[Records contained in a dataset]
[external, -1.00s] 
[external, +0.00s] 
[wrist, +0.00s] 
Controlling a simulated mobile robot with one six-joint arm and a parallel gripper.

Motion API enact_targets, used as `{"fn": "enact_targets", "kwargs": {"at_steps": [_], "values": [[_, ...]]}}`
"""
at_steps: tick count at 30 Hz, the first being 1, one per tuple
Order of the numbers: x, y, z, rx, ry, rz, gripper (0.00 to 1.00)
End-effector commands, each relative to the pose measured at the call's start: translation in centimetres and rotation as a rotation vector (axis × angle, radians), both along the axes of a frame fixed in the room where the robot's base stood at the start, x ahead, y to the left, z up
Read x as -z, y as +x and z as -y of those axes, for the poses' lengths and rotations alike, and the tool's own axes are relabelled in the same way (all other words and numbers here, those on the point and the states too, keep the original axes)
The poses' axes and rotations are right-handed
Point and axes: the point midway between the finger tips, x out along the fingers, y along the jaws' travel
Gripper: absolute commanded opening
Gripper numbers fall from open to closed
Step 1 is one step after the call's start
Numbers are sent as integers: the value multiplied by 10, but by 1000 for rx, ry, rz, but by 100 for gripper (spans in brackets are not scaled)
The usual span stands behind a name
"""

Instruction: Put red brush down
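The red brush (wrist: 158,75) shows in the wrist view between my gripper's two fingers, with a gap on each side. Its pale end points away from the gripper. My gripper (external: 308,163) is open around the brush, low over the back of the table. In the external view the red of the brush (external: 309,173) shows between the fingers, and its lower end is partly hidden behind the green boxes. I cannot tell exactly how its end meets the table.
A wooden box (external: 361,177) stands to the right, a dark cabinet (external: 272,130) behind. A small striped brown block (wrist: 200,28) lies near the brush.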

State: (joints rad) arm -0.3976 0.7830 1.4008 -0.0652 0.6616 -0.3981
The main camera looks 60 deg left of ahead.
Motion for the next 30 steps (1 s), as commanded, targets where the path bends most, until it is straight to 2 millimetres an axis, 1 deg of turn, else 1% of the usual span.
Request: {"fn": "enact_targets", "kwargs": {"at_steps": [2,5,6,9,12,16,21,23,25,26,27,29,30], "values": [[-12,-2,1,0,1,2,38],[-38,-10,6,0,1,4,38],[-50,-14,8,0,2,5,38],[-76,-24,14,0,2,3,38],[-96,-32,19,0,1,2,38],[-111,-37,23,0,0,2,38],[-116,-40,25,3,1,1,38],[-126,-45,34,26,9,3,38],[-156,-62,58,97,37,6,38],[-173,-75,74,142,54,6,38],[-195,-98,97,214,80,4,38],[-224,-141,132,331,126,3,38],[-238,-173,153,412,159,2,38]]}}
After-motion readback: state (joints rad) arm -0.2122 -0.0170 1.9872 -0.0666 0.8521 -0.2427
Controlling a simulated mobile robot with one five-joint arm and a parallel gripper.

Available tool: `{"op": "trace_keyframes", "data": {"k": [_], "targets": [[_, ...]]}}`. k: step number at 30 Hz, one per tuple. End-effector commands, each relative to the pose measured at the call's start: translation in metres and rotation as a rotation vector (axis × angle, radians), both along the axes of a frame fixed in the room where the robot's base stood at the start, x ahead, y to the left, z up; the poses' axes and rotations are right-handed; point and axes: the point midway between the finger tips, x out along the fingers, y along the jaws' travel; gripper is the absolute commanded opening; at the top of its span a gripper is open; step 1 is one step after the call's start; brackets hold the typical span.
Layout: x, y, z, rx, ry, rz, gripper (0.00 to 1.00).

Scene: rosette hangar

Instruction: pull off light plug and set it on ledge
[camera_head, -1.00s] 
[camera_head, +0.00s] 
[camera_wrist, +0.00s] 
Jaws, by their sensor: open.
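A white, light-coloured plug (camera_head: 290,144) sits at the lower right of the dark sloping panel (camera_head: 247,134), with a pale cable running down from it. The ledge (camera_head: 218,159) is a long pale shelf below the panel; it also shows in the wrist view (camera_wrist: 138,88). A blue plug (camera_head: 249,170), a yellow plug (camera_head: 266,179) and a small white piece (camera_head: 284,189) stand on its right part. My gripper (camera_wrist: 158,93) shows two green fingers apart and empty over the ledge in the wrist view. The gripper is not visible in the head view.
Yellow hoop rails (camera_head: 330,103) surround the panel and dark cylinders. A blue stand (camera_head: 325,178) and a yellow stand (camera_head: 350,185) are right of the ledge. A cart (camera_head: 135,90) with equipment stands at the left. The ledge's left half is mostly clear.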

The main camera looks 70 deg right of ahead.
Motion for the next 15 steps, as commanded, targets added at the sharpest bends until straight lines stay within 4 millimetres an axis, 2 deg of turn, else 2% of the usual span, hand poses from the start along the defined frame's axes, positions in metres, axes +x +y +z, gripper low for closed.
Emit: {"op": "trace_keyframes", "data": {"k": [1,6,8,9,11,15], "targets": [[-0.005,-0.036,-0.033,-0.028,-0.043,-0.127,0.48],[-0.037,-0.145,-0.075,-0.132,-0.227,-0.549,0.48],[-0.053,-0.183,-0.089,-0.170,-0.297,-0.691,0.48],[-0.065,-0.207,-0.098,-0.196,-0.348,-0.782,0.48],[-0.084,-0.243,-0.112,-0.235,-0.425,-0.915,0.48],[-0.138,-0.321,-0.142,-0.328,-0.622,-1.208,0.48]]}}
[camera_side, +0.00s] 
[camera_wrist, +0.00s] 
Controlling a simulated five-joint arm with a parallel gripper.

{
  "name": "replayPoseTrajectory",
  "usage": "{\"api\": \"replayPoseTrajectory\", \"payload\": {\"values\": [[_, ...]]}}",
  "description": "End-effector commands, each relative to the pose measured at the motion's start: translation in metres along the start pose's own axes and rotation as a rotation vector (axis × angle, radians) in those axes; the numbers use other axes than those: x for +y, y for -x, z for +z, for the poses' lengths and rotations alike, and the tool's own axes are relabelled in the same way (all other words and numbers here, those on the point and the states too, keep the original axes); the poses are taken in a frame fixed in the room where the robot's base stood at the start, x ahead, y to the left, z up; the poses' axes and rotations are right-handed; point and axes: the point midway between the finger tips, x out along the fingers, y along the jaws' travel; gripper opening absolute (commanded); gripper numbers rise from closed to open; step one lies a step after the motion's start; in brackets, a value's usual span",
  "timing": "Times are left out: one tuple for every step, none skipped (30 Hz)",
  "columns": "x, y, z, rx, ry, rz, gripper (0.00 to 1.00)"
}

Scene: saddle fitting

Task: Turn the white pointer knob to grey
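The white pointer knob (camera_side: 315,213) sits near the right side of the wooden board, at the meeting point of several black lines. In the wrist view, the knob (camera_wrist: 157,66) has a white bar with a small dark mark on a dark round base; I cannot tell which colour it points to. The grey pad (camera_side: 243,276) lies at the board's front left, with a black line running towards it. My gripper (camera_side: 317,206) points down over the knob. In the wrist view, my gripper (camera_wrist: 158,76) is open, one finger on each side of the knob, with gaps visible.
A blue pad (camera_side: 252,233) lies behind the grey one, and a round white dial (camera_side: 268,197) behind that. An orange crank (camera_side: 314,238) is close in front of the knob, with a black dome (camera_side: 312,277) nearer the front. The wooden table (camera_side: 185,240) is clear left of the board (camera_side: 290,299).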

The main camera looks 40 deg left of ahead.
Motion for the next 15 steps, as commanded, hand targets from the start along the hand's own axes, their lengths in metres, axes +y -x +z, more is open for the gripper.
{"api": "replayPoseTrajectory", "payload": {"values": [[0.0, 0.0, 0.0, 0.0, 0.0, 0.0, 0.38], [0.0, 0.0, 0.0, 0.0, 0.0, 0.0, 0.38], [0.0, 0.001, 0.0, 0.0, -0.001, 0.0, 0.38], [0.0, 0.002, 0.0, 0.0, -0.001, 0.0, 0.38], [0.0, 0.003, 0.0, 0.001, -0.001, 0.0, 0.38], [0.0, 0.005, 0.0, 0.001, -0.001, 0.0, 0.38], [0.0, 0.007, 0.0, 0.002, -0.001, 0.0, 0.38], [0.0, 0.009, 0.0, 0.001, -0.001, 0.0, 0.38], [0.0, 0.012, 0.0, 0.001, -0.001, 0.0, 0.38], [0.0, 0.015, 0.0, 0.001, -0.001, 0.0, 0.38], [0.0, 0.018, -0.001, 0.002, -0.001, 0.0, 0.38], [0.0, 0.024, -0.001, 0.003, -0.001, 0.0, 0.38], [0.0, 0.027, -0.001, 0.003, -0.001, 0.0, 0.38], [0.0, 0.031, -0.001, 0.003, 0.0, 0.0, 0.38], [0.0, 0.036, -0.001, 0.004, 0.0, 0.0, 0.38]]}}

What to work on: The first line to be transcribed is the one containing "Order of the", and the last is the one containing "translation in centimetres". Transcribe exactly those lines and nothing else.

Written solution:
Order of the numbers: x, y, z, rx, ry, rz, gripper (0.00 to 1.00)
End-effector commands, each relative to the pose measured at the call's start: translation in centimetres and rotation as a rotation vector (axis × angle, radians), both along the axes of a frame fixed in the room where the robot's base stood at the start, x ahead, y to the left, z up

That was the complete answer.